Well, I guess the real answer is that Britain wouldn't need it until it actually had some atom bombs to drop, and that's not coming until late 1952? Or perhaps the change in government will play a role. I don't know. As I keep on saying in these, we'll have to keep our eyes out for the half that's never been told.
Whether or not there was any moment when an Avro Tudor-based jet bomber was on anyone's mind, we now have some clarity about why "500mph at 50,000ft" is so important, even after the appearance of the jet fighter, and why the aerodynamics (and engining) of the V-bombers were so daring. It becomes all the more important to note, then, that they were also successful, and that even the much larger American economy had trouble delivering successful bombers. To all appearances, then, seizing the technological high ground worked. The V-bomber programme, taken as a whole, merits comparison with the American strategic bomber programmes to a much greater extent than I had realised. It is even more astonishing to see that it is the Americans, and not the British, who are being baffled by a shortage of money. $15.9 billion is obviously a great deal more than the £815 million to which Cripps is trying to hold the defence estimates at the onset of the devaluation crisis in the summer, but it is also not that far off the framework envisaged by the original planners of the British strategic deterrence, who thought that Britain should drop a third of the bombs because that was its fair share.

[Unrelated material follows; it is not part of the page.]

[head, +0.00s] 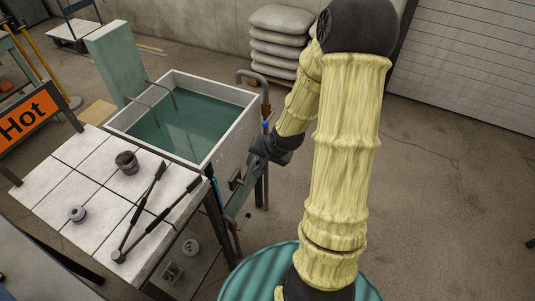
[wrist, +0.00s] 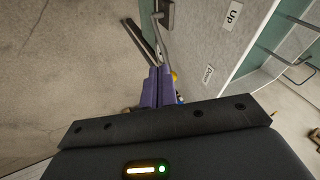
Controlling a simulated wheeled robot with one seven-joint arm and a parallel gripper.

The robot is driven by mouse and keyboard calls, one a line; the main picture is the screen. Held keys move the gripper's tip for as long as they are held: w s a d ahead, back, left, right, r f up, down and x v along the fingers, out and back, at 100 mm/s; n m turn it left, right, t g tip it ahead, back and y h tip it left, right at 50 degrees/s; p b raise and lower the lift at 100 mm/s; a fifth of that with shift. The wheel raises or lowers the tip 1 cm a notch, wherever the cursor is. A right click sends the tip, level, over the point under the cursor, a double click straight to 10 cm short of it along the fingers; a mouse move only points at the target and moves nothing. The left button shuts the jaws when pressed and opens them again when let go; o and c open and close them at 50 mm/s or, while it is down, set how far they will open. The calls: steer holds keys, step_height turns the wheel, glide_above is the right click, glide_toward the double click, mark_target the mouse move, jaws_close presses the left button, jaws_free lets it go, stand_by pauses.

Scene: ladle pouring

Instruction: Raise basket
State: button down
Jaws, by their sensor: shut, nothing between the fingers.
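The grey-white tank (head: 230,130) holds green liquid and stands left of my arm in the head view. Thin bent rods (head: 172,95) rise from the liquid; I cannot make out a basket under the surface. A dark bracket with a lever (head: 237,178) is on the tank's side, and the wrist view shows the bracket (wrist: 167,14) with a grey bar. Beside it are an "Up" label (wrist: 232,15) and a second, lower label (wrist: 208,74). My gripper (wrist: 158,72) has its purple fingers together and empty, close to the bar's end; contact is unclear.
A white tiled table (head: 60,190) left of the tank bears a dark cup (head: 127,162), a small round item (head: 77,214) and long-handled tools (head: 140,210). A "Hot" sign (head: 27,118) stands at left. Sacks (head: 285,40) are stacked behind. The floor at right is clear.

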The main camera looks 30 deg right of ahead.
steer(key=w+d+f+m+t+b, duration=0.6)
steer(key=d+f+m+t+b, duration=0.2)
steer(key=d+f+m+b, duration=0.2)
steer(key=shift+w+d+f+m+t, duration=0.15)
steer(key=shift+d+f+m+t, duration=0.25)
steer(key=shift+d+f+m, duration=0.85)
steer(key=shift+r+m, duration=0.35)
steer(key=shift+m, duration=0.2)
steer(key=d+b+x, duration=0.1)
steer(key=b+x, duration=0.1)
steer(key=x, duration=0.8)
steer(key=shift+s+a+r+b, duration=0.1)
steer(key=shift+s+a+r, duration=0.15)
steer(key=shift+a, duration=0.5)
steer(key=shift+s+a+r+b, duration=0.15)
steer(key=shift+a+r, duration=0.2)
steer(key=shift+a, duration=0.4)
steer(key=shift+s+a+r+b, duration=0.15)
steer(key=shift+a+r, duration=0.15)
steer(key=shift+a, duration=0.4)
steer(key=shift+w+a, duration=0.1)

The question, then, is how "one third" slips to a fifth, or a sixth, or whatever it is by this point. Because, on the face of it, seizing the technological high ground is not what works. And if it is all due to the dollar drain, Corn Law Repeal starts looking like a really, really bad move.
*I think I may have succeeded in using the Routledge store once, but I remember it as a highly discouraging process. Sorry about my surrender to global monopoly capitalism, but this online stuff is too complicated for me.